(Entries from a robot dataset)
- - - -

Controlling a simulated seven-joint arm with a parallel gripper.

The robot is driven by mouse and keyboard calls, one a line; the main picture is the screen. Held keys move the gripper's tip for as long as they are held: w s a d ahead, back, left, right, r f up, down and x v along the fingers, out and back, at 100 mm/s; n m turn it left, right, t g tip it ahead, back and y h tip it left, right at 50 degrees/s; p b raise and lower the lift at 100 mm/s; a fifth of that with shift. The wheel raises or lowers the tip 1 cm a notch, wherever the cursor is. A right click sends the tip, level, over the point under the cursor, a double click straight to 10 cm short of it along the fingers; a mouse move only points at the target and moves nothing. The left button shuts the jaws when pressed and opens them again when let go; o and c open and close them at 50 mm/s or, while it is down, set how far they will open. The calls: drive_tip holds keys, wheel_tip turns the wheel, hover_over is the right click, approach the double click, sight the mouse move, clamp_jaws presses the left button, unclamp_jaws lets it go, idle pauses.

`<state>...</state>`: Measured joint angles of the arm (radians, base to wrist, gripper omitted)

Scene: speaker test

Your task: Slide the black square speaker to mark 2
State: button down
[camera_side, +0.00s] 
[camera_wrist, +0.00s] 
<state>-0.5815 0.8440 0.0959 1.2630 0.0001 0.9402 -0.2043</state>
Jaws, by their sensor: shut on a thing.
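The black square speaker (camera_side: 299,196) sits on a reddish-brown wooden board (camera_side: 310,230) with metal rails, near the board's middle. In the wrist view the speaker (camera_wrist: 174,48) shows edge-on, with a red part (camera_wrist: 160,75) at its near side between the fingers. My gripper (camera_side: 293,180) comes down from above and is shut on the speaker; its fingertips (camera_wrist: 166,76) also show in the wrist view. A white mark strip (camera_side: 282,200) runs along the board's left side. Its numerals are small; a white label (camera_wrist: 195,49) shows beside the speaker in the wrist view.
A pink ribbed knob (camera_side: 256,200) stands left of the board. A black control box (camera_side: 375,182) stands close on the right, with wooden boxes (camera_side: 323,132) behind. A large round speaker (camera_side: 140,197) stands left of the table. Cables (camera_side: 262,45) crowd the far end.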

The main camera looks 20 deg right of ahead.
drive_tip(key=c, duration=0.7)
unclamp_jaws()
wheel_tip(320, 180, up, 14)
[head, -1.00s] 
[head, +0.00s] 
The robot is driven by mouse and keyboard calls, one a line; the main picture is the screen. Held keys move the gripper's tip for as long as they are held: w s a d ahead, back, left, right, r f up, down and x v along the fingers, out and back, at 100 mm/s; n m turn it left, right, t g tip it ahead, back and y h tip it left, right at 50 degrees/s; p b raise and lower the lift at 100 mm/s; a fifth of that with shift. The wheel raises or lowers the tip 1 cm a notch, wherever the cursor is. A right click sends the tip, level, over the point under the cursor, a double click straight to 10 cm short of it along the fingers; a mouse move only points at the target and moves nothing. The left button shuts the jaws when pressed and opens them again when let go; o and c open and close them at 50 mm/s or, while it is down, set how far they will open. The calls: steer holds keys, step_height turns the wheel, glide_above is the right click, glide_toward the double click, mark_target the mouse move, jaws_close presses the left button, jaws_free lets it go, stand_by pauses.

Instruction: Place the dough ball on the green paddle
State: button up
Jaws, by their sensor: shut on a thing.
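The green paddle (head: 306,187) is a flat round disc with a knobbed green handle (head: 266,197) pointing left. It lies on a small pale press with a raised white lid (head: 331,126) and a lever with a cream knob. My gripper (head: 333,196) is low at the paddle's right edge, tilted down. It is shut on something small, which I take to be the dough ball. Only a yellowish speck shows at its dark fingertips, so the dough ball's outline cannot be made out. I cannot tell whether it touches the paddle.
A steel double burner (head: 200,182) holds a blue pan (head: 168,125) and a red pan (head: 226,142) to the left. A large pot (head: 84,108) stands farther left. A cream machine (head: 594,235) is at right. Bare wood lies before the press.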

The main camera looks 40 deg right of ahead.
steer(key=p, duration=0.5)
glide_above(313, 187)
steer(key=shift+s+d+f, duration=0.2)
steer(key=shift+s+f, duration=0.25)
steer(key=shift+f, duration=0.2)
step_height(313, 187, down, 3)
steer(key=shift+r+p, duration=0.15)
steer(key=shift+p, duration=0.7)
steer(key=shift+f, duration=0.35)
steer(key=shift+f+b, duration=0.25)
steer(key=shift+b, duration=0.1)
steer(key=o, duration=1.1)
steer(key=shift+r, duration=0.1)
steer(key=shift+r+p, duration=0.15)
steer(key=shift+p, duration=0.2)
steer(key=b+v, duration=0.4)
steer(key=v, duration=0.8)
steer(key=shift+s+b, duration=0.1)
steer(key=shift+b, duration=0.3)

- - - -

Every record shown above must be echoed exactly.

RESPONSE FOR THIS EXERCISE:
Controlling a simulated seven-joint arm with a parallel gripper.

The robot is driven by mouse and keyboard calls, one a line; the main picture is the screen. Held keys move the gripper's tip for as long as they are held: w s a d ahead, back, left, right, r f up, down and x v along the fingers, out and back, at 100 mm/s; n m turn it left, right, t g tip it ahead, back and y h tip it left, right at 50 degrees/s; p b raise and lower the lift at 100 mm/s; a fifth of that with shift. The wheel raises or lowers the tip 1 cm a notch, wherever the cursor is. A right click sends the tip, level, over the point under the cursor, a double click straight to 10 cm short of it along the fingers; a mouse move only points at the target and moves nothing. The left button shuts the jaws when pressed and opens them again when let go; o and c open and close them at 50 mm/s or, while it is down, set how far they will open. The calls: drive_tip holds keys, wheel_tip turns the wheel, hover_over is the right click, approach the double click, sight the mouse move, clamp_jaws presses the left button, unclamp_jaws lets it go, idle pauses.

`<state>...</state>`: Measured joint angles of the arm (radians, base to wrist, gripper omitted)

Scene: speaker test

Your task: Slide the black square speaker to mark 2
State: button down
[camera_side, +0.00s] 
[camera_wrist, +0.00s] 
<state>-0.5815 0.8440 0.0959 1.2630 0.0001 0.9402 -0.2043</state>
Jaws, by their sensor: shut on a thing.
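The black square speaker (camera_side: 299,196) sits on a reddish-brown wooden board (camera_side: 310,230) with metal rails, near the board's middle. In the wrist view the speaker (camera_wrist: 174,48) shows edge-on, with a red part (camera_wrist: 160,75) at its near side between the fingers. My gripper (camera_side: 293,180) comes down from above and is shut on the speaker; its fingertips (camera_wrist: 166,76) also show in the wrist view. A white mark strip (camera_side: 282,200) runs along the board's left side. Its numerals are small; a white label (camera_wrist: 195,49) shows beside the speaker in the wrist view.
A pink ribbed knob (camera_side: 256,200) stands left of the board. A black control box (camera_side: 375,182) stands close on the right, with wooden boxes (camera_side: 323,132) behind. A large round speaker (camera_side: 140,197) stands left of the table. Cables (camera_side: 262,45) crowd the far end.

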The main camera looks 20 deg right of ahead.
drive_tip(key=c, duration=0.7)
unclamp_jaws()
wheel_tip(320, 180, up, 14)
[head, -1.00s] 
[head, +0.00s] 
The robot is driven by mouse and keyboard calls, one a line; the main picture is the screen. Held keys move the gripper's tip for as long as they are held: w s a d ahead, back, left, right, r f up, down and x v along the fingers, out and back, at 100 mm/s; n m turn it left, right, t g tip it ahead, back and y h tip it left, right at 50 degrees/s; p b raise and lower the lift at 100 mm/s; a fifth of that with shift. The wheel raises or lowers the tip 1 cm a notch, wherever the cursor is. A right click sends the tip, level, over the point under the cursor, a double click straight to 10 cm short of it along the fingers; a mouse move only points at the target and moves nothing. The left button shuts the jaws when pressed and opens them again when let go; o and c open and close them at 50 mm/s or, while it is down, set how far they will open. The calls: steer holds keys, step_height turns the wheel, glide_above is the right click, glide_toward the double click, mark_target the mouse move, jaws_close presses the left button, jaws_free lets it go, stand_by pauses.

Instruction: Place the dough ball on the green paddle
State: button up
Jaws, by their sensor: shut on a thing.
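The green paddle (head: 306,187) is a flat round disc with a knobbed green handle (head: 266,197) pointing left. It lies on a small pale press with a raised white lid (head: 331,126) and a lever with a cream knob. My gripper (head: 333,196) is low at the paddle's right edge, tilted down. It is shut on something small, which I take to be the dough ball. Only a yellowish speck shows at its dark fingertips, so the dough ball's outline cannot be made out. I cannot tell whether it touches the paddle.
A steel double burner (head: 200,182) holds a blue pan (head: 168,125) and a red pan (head: 226,142) to the left. A large pot (head: 84,108) stands farther left. A cream machine (head: 594,235) is at right. Bare wood lies before the press.

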The main camera looks 40 deg right of ahead.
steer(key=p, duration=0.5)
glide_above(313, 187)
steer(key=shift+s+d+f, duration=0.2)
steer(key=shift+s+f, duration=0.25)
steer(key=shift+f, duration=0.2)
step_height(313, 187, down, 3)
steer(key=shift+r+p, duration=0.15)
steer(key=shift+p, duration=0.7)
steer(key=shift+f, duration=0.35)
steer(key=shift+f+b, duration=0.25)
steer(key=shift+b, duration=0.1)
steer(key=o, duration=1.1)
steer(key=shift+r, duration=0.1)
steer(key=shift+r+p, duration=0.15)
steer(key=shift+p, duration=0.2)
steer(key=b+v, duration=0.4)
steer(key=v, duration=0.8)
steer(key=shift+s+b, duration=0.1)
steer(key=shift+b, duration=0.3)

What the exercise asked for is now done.